Fig. 2 displays the overall percentages of protophones produced by the six infants across the two broad illocutionary groupings of non-socially directed and socially directed. Infants used significantly more non-socially-directed protophones across the three ages than socially-directed protophones, with about 75% of all protophones being non-socially directed. By t-tests of the percentage of non-socially directed protophones, it was found they significantly (p <. 001) exceeded 50% at all three ages and also significantly (p <. 001) exceeded the percentage of socially-directed protophones estimated by the survey participants at all three ages. Fig. 2 suggests no notable change in the predominance of the non-socially directed protophones across Age, and indeed the GEE revealed no significant difference in the percentage of protophones that were socially-directed across Age (p = 0.48).
Similarly, t-tests of the proportion of non-socially-directed protophones in the two circumstances (Interactive vs. Non-Interactive, see Fig. 3) showed that non-social protophones significantly exceeded 50% in both circumstances (p <. 001). Based on the GEE, infants used significantly more non-socially-directed protophones in the Non-Interactive circumstance than the Interactive circumstance (p <. 03), as illustrated in Fig. 3. A separate GEE analysis in which only main effects were considered revealed a stronger Circumstance effect (p <. 0001).
The pattern of results revealed by the illocutionary coding was similar for both the primary coder and the reliability coder, with 79% point to point inter-rater agreement on 30% of the recordings. For both coders, non-socially-directed protophones predominated, and in fact the reliability coder—who had no knowledge of the hypotheses for this study— showed a slightly higher proportion of non-socially-directed protophones (79.2%) than the primary coder (78.5%).
3.2.2 Protophone usage based on gaze-direction judgments
As a check on the illocutionary coding, we considered an alternate, simpler way of determining social directivity of infant protophones. The first author coded gaze direction during the protophone production as being directed or not directed toward a person. Gaze judgments were made with sound off (video only) for all six infants.
In the earlier study mentioned above (34), 50% of the current sample had been coded for gaze direction, allowing for a robust analysis of independent inter-rater agreement. Inter-rater agreement on a point-to-point basis was 87% (of 3347 utterances). The results showed a strong predominance of protophones not being associated with gaze directed toward another person for both the earlier coders and the present one. Based on the same sample of utterances, the primary coder in this study found 64% of the utterances not to include person-directed gaze, while the previous (reliability) coder found 61% not to include person-directed gaze. These percentages represent only half the total sample (three of the six infants) and consisted heavily of the Interactive circumstance; consequently, the percentages (64 and 61%) are lower than the 72% of utterances deemed not to include person-directed gaze for the whole sample as reported above. Let us expand on why the gaze-direction and illocutionary coding methods do not yield exactly the same outcomes on social directivity. In the coding of illocutionary force, momentary gaze direction by the infant toward a person was sometimes not deemed to indicate social directedness. For example, a momentary glance directed to the parent occasionally occurred even though the infant appeared to be engaged in vocal play. There were also a number of cases where the coder deemed a protophone to be socially-directed in illocutionary coding, even though gaze direction toward a person was deemed absent. Such cases often corresponded to interactional sequences where the relative timing of utterances suggested the infant was engaged and directing the protophone to the parent, even though the infant was looking away.

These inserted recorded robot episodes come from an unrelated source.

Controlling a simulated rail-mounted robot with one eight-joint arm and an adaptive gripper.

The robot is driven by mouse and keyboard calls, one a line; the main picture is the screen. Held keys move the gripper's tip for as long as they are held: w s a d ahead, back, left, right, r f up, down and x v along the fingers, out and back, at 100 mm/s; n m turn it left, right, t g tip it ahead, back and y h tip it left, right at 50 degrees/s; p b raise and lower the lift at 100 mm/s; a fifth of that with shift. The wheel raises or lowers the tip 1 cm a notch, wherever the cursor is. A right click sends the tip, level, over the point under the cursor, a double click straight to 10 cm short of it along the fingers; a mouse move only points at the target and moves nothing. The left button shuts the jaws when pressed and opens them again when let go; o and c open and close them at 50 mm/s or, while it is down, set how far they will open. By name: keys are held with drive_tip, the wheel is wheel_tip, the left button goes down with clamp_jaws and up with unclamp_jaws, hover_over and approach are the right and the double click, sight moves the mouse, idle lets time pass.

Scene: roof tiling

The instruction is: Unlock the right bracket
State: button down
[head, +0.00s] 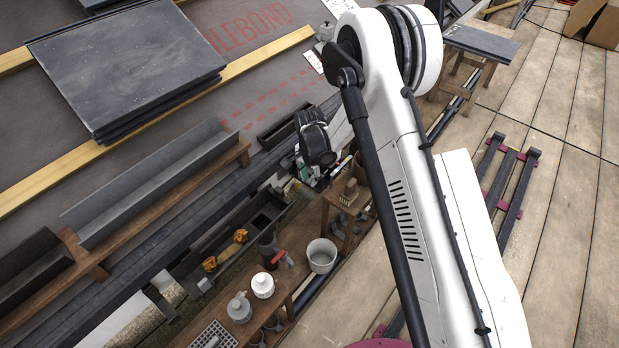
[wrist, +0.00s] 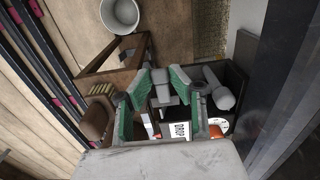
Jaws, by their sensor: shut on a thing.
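My gripper (head: 314,165) is a dark shape at the end of my white arm in the head view, over the tools beside the roof edge. In the wrist view, its green-padded fingers (wrist: 160,97) stand apart with a grey piece (wrist: 164,88) between them. What this piece is, and how the pads meet it, is unclear. A large pale grey surface covers the bottom of the wrist view and hides part of the fingers. I cannot pick out the right bracket with certainty in either view.
A dark open box (wrist: 238,75) with grey parts lies beside the fingers. A wooden stool (head: 347,195) with a brush, a white bucket (head: 321,256) and a bench with white jars (head: 262,285) stand close by. Stacked slates (head: 125,62) and a grey gutter (head: 150,185) lie left.

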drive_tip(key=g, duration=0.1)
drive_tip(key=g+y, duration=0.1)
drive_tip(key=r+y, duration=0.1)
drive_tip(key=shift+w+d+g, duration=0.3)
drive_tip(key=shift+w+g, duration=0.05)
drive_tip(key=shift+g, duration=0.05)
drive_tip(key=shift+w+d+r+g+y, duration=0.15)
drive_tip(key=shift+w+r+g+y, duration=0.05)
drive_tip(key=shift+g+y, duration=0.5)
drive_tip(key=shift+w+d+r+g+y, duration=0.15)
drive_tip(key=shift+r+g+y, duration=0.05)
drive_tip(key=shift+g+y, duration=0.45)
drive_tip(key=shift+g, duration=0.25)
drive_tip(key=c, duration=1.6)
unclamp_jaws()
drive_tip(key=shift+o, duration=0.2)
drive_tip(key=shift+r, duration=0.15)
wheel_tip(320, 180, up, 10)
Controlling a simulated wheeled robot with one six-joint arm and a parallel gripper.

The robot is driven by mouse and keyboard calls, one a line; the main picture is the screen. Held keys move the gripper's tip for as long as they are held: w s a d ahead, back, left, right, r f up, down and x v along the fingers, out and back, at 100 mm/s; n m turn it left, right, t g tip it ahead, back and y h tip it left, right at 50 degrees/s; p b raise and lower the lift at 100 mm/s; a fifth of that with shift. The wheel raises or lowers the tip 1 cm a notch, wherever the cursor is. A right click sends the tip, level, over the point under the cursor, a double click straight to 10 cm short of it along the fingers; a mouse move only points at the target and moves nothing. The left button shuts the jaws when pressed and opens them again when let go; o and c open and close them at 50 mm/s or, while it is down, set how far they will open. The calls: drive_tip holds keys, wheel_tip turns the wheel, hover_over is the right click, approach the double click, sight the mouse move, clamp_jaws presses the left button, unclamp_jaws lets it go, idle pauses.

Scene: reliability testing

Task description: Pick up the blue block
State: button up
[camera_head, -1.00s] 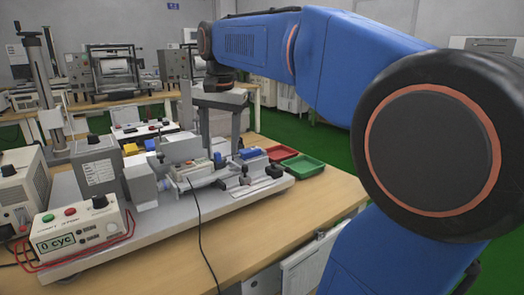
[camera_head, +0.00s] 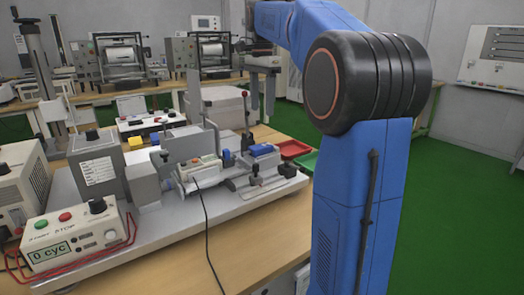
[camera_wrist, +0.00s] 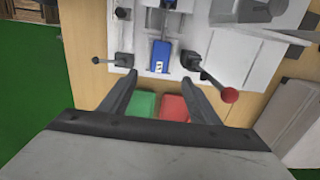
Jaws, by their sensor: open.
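The blue block (camera_head: 262,150) sits on the right part of the test fixture, beside small black clamps. In the wrist view, a blue block (camera_wrist: 161,56) lies on a light metal strip, ahead of my fingers and roughly in line with the gap between them. My gripper (camera_head: 262,92) hangs with its fingers pointing down, behind the fixture in the head view. In the wrist view my gripper (camera_wrist: 160,92) has its two fingers wide apart with nothing between them. The block is apart from the fingers.
A lever with a red knob (camera_wrist: 229,95) stands close to the right finger. A red tray (camera_head: 292,148) and a green tray (camera_head: 307,162) lie right of the fixture. A control box (camera_head: 75,235) stands front left. A black cable crosses the table's front.

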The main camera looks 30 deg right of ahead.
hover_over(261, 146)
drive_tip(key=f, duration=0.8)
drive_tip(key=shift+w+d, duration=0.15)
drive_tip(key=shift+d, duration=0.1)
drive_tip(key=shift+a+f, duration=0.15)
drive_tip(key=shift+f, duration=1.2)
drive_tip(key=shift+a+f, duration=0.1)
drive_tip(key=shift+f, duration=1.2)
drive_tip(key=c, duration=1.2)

Even though social directedness as determined by gaze-direction did not correspond for as many individual protophones as the illocutionary judgments of social directedness, the overall percentages of non-socially-directed protophones was notably similar for both methods. That is, the great majority of infant protophones were judged to be produced with gaze directed somewhere other than towards any person in the room, just as the illocutionary judgments found the great majority of infant protophones to be non-socially directed. 72% of the infant protophones were deemed not to include person-directed gaze, and 75% were deemed non-socially directed by illocutionary coding.
4 Discussion
Overall, infants used about three times as many non-socially-directed protophones as socially-directed ones. This predominance remained stable across the three ages. Furthermore, even in the Interactive circumstance, where parents had been instructed to engage with their infants, non-socially-directed protophones predominated, with twice as many non-socially directed as socially-directed ones. In the Non-Interactive circumstance, where parents were engaged in conversation with laboratory staff, the non-socially-directed protophones predominated to a substantially greater extent, with four times as many non-socially directed as socially directed.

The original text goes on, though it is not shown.